YouTube signs NBA's Durant, upping ante with Facebook, Twitter

The deal with Kevin Durant's startup marks a new push to attract sports fans eager to watch action on and off the court.

Terry Collins Staff Reporter, CNET News
Terry writes about social networking giants and legal issues in Silicon Valley for CNET News. He joined CNET News from the Associated Press, where he spent the six years covering major breaking news in the San Francisco Bay Area. Before the AP, Terry worked at the Star Tribune in Minneapolis and the Kansas City Star. Terry's a native of Chicago.
Terry Collins
3 min read

Kyle Mietz can't get enough of Golden State Warriors' star Kevin Durant.

He watches the near-7-foot-tall basketball star trounce opponents on the court. He follows the NBA star's off-court exploits on Instagram, along with 9.2 million other fans.

And soon he may be watching on YouTube as well, where Durant's official channel has attracted 15 million views in less than a year, with videos of behind-the-scenes workouts, candid question-and-answer sessions with fans (no more Twitter trolling), and charity work.

Golden State Warriors v Toronto Raptors

Basketball star Kevin Durant will be using his talents to provide more sports content on YouTube.

Getty Images

"We want to know he's doing, what's on his mind. Everything," the 25-year-old Mietz said Monday at an outdoor bar in Oakland, California, where he'd been watching -- what else? -- the Warriors beat their archrival, the Cleveland Cavaliers.  

Mietz isn't the only who'll be watching Durant closely. YouTube is striking a partnership with the player's startup, Thirty Five Media, to create more sports-related content for its site. Both YouTube and Durant's company declined to say how much money's involved in the deal or how long it's for.

"We have a lot of ideas as we continue to expand as a company," Durant told CNET in an email.

The deal is the latest example of how tech companies are turning to broadcast sports in an effort to attract people to their sites and platforms. Amazon has struck a deal to stream Thursday night NFL games and Twitter airs pro sports including baseball, lacrosse and soccer, while Yahoo has snagged the rights to the NFL playoffs.

But as prices for these deals grow -- Amazon's NFL deal was worth a reported $50 million, five times as much what Twitter paid in 2016 -- social networking giants like Facebook have begun making deals with individual athletes like the reclusive Marshawn Lynch to helm their own shows that net millions of viewers. This month, the social network will run a six-part documentary series focused on the typically reserved Super Bowl-winning quarterback Tom Brady, by Gotham Chopra, who's made other sports films.

"It's become a free for all," said Adam Earnheardt, a Youngstown State University professor specializing in social media. "There used to be three or four networks on TV vying for our attention, but now there's 200 to 300 channels just online."
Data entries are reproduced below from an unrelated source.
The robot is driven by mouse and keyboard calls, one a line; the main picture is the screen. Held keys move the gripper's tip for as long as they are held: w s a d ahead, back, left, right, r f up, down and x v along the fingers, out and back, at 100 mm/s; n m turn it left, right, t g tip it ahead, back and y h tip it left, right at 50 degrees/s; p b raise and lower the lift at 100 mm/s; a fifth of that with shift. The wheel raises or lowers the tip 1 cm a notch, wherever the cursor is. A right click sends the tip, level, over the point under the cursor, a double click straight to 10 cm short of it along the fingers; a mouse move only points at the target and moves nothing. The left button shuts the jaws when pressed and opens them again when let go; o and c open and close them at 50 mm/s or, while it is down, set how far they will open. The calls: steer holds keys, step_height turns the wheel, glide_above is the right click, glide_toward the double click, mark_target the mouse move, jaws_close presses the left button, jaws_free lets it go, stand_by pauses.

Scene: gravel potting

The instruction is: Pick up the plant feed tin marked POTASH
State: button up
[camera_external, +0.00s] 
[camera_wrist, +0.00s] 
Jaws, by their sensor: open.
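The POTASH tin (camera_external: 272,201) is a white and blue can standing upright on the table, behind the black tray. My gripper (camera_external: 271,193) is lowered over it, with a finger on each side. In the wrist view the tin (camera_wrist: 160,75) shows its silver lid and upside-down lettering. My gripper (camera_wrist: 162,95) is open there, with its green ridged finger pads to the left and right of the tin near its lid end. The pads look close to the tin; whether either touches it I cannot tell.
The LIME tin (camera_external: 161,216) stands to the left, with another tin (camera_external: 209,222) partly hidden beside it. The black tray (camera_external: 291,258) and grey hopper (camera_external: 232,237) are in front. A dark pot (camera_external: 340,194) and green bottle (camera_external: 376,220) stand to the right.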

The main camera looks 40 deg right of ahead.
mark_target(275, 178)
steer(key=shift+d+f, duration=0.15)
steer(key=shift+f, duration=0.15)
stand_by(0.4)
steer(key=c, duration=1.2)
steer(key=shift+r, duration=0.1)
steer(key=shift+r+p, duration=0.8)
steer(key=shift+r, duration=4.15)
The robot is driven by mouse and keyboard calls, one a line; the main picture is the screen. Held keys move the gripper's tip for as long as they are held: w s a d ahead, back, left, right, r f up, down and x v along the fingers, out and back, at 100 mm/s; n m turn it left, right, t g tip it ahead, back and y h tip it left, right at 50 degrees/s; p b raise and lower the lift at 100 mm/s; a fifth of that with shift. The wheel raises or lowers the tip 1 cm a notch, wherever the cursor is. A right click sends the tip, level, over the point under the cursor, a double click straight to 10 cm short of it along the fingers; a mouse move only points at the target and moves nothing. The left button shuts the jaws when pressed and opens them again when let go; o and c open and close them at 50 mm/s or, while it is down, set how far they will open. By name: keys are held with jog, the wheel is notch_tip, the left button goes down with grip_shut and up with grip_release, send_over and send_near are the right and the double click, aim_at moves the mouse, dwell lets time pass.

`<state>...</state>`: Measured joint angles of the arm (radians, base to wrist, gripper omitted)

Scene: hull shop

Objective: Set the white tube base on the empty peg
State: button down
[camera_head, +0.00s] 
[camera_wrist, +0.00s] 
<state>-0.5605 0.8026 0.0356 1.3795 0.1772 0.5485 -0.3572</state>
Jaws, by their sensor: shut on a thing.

Add YouTube to that mix, as it looks to offer sports fans like Mietz ever more ways to watch.

Still, it remains unclear whether the Google-owned video giant will be as successful as Facebook appears to have been. Durant's YouTube channel, for example, counts more than 500,000 subscribers, far fewer than the 59 million people who subscribe to gaming-focused YouTube star PewDiePie, or the 33 million who anxiously await the next music video from pop sensation Justin Bieber .

Additionally, Facebook apparently has a strong head start. The young basketball duo LiAngelo Ball and LaMelo Ball have already amassed 44 million viewers for the first season of their reality TV-style show, "Ball in the Family." The show, which also stars their controversial father, LaVar Ball, has 32 million viewers so far in its second season, was mostly shot overseas after LiAngelo caused an international incident when he was caught shoplifting in China.

Durant's follower counts may seem small now, but he is the 12th most-popular athlete on social media, according to MVPindex. Ultimately, Durant's deal may be seen as low risk, high reward, said Michael Goldman, a sports management professor at the University of San Francisco.

"Fans can't get enough of a player's backstory," he said. "And with tech it's all about experimentation."